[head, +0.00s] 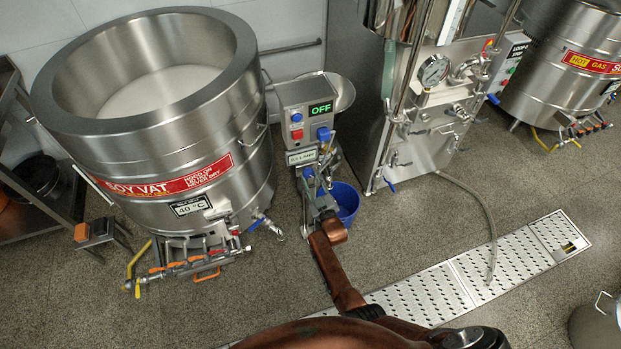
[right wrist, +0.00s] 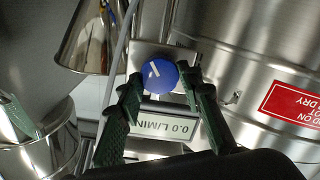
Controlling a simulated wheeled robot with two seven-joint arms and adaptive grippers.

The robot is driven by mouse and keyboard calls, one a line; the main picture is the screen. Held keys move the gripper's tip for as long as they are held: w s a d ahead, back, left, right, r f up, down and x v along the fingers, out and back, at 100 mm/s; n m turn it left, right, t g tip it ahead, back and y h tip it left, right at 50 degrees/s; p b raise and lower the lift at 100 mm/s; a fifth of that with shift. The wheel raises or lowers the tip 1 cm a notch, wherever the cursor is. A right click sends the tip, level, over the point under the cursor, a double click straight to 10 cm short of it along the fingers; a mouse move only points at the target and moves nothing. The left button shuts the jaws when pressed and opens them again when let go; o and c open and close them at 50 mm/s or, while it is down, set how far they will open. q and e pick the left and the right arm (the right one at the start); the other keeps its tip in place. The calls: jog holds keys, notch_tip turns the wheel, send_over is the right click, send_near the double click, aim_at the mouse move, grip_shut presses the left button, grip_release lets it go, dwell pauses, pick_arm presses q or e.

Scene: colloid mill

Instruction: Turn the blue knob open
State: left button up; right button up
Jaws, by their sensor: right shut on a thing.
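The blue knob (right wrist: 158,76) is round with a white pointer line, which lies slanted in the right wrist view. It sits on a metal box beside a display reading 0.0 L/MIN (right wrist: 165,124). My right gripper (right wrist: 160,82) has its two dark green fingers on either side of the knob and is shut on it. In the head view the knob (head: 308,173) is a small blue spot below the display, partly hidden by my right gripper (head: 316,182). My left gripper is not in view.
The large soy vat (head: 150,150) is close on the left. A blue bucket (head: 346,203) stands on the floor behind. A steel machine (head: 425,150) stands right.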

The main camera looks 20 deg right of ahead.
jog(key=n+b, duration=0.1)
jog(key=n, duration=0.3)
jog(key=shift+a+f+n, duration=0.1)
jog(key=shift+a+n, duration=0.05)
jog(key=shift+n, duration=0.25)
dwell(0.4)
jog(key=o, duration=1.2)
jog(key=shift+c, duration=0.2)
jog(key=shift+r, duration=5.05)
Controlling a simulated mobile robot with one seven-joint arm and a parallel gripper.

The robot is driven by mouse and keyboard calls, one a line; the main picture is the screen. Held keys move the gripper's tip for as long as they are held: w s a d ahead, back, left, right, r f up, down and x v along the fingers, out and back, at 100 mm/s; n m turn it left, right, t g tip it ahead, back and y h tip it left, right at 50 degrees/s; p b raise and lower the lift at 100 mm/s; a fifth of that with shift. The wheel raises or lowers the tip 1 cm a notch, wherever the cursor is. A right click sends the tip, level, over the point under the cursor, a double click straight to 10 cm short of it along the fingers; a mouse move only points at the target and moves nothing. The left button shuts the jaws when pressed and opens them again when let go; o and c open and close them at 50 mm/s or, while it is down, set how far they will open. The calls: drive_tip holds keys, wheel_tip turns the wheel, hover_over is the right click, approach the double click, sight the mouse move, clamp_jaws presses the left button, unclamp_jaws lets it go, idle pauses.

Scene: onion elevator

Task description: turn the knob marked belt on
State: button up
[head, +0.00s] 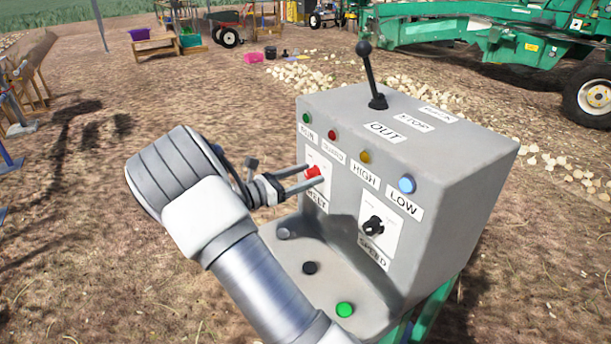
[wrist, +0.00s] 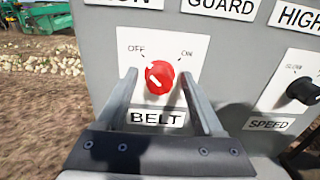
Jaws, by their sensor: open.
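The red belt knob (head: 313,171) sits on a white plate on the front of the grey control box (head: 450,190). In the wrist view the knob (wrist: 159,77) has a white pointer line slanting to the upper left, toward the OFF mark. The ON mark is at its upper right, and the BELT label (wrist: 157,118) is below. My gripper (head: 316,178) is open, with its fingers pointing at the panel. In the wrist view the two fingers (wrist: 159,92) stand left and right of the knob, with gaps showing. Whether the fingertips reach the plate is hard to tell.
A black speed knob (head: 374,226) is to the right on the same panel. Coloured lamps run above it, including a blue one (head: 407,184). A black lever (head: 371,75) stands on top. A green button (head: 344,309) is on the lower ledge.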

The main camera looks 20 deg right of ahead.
════════════════════
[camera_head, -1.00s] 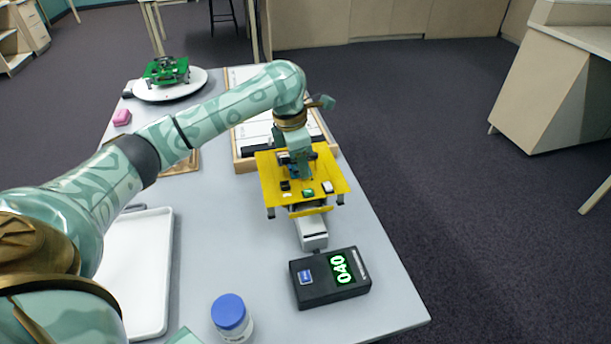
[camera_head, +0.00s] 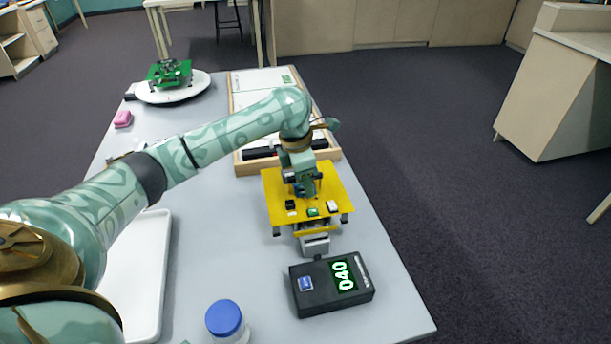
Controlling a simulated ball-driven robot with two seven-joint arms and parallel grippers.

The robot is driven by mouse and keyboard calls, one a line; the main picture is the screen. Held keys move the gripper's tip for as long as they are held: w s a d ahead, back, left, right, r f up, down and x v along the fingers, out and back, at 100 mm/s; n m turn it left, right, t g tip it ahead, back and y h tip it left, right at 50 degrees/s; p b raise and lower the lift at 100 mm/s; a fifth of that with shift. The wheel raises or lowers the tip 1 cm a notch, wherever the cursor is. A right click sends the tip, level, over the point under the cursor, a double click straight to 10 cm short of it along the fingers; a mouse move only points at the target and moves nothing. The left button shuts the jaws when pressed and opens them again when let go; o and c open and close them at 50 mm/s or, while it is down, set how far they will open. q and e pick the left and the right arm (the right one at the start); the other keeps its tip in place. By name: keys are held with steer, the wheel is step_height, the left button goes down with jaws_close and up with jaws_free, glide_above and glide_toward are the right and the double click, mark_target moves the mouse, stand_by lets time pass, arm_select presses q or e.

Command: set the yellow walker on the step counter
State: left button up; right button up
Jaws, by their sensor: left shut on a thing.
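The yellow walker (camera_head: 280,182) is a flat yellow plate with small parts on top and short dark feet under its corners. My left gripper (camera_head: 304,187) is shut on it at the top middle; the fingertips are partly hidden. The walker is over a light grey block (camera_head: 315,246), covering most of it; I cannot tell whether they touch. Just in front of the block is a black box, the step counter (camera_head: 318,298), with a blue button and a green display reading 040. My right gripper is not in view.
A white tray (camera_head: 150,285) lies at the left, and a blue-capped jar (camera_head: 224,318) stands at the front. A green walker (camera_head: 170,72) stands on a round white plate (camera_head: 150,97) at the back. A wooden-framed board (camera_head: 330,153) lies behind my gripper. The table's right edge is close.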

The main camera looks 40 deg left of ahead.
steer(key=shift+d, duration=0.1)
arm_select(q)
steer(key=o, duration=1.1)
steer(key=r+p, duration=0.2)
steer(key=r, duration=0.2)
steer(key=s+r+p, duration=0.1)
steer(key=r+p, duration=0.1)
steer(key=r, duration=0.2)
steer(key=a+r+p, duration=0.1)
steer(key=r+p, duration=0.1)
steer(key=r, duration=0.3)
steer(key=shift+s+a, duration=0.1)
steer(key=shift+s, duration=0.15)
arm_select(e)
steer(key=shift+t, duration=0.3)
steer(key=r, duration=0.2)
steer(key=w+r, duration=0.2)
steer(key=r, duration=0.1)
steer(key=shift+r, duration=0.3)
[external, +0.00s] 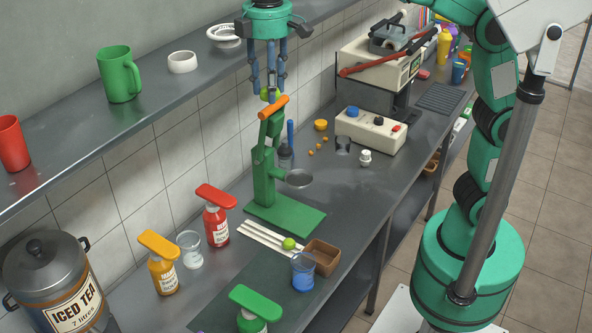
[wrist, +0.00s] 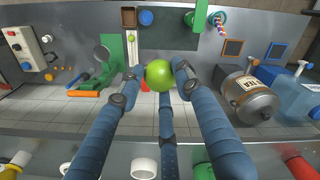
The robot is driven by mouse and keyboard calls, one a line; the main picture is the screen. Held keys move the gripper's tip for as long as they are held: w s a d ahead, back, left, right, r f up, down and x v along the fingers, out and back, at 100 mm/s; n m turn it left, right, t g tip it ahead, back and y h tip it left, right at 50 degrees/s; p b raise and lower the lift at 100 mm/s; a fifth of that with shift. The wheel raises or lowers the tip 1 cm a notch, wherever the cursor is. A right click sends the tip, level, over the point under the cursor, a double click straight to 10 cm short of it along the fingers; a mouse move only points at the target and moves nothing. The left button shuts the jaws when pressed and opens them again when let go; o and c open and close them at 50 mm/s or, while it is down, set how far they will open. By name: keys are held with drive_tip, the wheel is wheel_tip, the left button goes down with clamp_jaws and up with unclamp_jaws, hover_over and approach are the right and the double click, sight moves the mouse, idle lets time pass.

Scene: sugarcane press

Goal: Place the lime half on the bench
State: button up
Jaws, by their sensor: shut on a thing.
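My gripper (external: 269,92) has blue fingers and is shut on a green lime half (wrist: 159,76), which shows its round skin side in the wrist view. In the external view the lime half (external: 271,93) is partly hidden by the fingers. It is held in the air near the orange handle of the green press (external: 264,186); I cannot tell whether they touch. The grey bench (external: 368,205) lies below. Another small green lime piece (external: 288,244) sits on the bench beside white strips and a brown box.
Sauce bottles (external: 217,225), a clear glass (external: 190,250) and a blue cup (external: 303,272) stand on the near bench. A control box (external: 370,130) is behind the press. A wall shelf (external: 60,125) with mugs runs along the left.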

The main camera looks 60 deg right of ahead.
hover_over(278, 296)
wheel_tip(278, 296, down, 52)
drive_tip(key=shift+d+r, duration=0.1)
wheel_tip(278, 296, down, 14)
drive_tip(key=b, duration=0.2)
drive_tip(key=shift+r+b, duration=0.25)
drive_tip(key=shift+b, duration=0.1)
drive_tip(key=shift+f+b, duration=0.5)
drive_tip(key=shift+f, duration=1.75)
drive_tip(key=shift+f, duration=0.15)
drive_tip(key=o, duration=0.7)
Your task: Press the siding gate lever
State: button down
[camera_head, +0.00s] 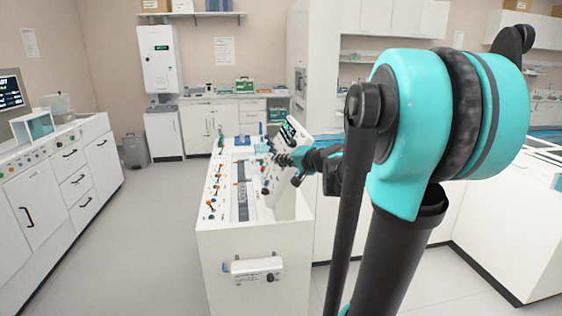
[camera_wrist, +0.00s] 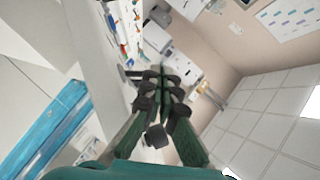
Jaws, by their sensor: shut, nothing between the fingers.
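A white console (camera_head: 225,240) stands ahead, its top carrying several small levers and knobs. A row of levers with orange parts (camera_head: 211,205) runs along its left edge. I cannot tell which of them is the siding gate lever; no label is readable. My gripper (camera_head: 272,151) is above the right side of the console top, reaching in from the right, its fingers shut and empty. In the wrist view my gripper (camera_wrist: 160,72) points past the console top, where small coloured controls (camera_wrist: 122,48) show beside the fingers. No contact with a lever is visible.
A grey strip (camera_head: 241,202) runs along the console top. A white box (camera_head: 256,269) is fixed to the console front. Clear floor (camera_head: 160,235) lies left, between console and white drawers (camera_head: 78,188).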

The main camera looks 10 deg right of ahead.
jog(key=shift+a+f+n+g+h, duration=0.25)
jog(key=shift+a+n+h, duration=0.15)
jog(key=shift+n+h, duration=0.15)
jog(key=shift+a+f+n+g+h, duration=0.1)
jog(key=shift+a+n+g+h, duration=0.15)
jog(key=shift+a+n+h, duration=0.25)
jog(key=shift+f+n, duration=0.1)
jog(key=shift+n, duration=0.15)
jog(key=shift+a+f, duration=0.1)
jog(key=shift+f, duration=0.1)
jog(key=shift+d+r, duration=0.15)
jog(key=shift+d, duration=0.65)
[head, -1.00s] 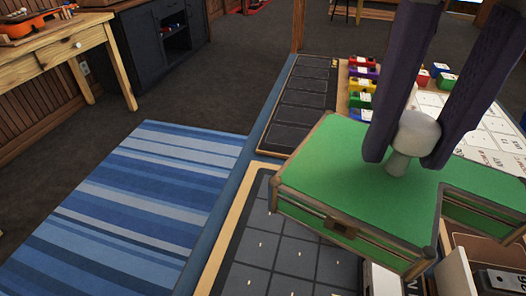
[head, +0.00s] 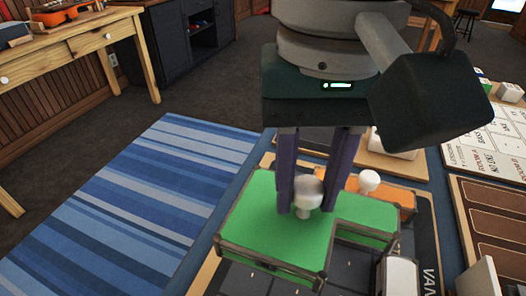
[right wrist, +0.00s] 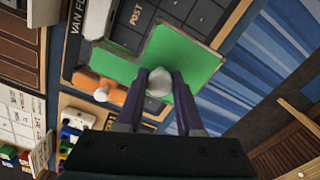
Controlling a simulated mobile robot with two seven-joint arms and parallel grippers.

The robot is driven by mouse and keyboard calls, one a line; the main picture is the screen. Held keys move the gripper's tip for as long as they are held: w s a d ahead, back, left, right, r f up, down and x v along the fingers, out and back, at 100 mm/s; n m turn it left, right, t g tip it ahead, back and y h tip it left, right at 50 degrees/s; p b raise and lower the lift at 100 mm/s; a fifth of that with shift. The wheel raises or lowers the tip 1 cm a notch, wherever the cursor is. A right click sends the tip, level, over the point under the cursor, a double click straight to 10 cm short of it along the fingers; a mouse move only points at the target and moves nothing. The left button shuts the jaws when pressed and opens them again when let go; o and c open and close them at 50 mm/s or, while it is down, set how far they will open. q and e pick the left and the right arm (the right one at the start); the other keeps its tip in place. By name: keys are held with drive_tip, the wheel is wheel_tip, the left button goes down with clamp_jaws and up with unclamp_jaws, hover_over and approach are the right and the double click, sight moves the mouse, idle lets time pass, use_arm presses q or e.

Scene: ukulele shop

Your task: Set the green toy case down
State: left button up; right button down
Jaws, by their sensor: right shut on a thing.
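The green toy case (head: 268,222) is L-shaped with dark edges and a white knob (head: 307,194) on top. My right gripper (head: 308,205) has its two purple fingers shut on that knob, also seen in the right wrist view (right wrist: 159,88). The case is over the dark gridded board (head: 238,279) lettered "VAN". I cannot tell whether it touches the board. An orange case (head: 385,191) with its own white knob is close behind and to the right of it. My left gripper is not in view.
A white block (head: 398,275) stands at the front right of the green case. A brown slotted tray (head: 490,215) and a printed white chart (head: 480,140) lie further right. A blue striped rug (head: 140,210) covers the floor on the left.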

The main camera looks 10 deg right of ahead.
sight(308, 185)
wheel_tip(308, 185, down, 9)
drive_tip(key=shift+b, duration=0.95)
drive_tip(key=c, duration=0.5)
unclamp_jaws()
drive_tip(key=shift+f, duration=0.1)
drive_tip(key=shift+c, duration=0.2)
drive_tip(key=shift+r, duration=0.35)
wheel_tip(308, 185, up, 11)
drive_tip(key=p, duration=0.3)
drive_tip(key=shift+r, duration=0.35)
════════════════════
Task requirements: List every line above that holds the word "Your".

Expected answer:
Your task: Press the siding gate lever
Your task: Set the green toy case down

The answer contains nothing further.